During the sacred Mysteries the candidates for Initiation enacted the whole drama of death and the resurrection as a glorified spirit.

 

Though we may have lost the key to the profounder teachings of the Egyptian and Greek Mysteries, we have not lost the key to the only method of regaining our high estate. William Q. Judge, in pointing the way to reach the higher ego, the 'Warrior,' says:

 

It is selflessness, unselfishness, altruism, pure love of the light for its own sake, not for what it will confer -- these things bring the candidate face to face with the "Warrior."

 

Katherine Tingley teaches people to discover and make manifest that "You have within you the ceaseless flow of living Fire," saying further:

 

According to my knowledge, when a soul is leaving its earthly Temple, however dark and gruesome the circumstances may be, it knows its own path.
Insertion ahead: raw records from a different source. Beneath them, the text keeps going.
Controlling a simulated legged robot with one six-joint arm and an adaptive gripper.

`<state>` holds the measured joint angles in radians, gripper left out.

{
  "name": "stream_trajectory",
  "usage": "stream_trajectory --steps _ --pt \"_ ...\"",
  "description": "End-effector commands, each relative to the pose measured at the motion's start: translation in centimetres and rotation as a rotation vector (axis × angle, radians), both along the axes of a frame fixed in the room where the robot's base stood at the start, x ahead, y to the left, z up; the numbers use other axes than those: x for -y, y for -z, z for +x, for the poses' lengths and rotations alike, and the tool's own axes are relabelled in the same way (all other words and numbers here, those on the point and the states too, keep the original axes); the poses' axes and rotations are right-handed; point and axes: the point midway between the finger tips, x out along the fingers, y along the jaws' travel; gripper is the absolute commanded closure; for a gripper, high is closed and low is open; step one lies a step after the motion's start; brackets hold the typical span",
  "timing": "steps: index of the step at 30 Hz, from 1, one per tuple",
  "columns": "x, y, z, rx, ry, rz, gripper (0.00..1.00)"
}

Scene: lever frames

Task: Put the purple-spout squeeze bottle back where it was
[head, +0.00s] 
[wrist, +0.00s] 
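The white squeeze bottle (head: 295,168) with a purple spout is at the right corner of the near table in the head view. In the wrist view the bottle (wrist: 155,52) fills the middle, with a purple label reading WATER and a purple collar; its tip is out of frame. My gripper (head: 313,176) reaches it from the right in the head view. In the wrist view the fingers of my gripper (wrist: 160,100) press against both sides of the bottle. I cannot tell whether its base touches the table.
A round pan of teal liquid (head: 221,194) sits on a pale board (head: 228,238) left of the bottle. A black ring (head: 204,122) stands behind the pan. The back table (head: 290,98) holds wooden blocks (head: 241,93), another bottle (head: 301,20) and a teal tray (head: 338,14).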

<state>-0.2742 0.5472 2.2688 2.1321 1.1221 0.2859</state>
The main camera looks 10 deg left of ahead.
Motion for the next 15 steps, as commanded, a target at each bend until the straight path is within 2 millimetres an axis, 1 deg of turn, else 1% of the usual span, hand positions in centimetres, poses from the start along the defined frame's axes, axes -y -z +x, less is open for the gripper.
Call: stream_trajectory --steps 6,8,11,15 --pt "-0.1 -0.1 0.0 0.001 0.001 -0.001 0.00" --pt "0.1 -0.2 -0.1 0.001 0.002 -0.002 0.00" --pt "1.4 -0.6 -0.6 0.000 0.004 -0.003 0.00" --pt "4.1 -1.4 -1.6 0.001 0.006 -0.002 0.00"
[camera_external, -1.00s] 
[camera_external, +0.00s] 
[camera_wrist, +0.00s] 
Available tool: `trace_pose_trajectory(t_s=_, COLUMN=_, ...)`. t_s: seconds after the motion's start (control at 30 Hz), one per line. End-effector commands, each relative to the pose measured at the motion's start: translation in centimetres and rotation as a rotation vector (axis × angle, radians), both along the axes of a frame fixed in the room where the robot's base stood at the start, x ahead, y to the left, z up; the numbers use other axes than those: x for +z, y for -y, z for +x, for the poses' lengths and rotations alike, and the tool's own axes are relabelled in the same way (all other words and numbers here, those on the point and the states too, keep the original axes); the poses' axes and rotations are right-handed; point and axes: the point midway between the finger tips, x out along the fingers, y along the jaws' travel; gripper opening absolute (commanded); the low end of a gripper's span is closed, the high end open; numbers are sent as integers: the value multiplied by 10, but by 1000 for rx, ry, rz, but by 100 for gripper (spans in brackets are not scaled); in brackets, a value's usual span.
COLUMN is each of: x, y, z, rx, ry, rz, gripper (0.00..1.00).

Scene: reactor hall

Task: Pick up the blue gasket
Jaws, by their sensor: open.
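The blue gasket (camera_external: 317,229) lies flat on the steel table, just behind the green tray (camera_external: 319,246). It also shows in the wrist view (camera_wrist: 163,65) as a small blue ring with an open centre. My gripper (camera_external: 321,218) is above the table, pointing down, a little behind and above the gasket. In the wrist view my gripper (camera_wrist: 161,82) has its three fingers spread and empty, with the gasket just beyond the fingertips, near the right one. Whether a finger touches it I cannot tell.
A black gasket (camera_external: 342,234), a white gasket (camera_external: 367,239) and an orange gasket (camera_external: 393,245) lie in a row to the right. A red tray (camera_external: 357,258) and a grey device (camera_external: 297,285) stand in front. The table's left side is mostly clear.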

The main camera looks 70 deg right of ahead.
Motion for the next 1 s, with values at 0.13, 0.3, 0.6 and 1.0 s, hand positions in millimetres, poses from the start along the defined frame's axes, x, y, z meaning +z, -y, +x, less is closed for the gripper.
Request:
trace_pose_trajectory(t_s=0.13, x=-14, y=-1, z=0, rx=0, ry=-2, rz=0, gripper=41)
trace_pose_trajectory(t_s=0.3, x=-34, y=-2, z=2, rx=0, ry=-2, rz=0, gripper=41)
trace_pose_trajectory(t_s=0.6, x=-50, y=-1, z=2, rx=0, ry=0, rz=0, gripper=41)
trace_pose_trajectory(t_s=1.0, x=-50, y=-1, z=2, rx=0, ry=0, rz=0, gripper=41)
So in moving out of the body, long before the pulse has ceased to beat or the breath is stilled, it finds itself born into a New Life, an unspeakable joy.

 

Something new has been fashioned for that soul in that sacred moment, and then it comprehends the enormity of its mistakes and wills itself to higher things in the next life. There are different experiences for different souls according to their evolution, but at last each one rests in the arms of the beneficent Law, free from the limitations of earthly life. The ordinary mind cannot fully conceive what has happened; the soul is judged by the Law, not by any man, and when it is reborn it not only takes with it the experience of the past, though without the memory of details, but it takes something else that has happened at that wonderful time when it is born into the New Life, when it is reborn in more ways than one.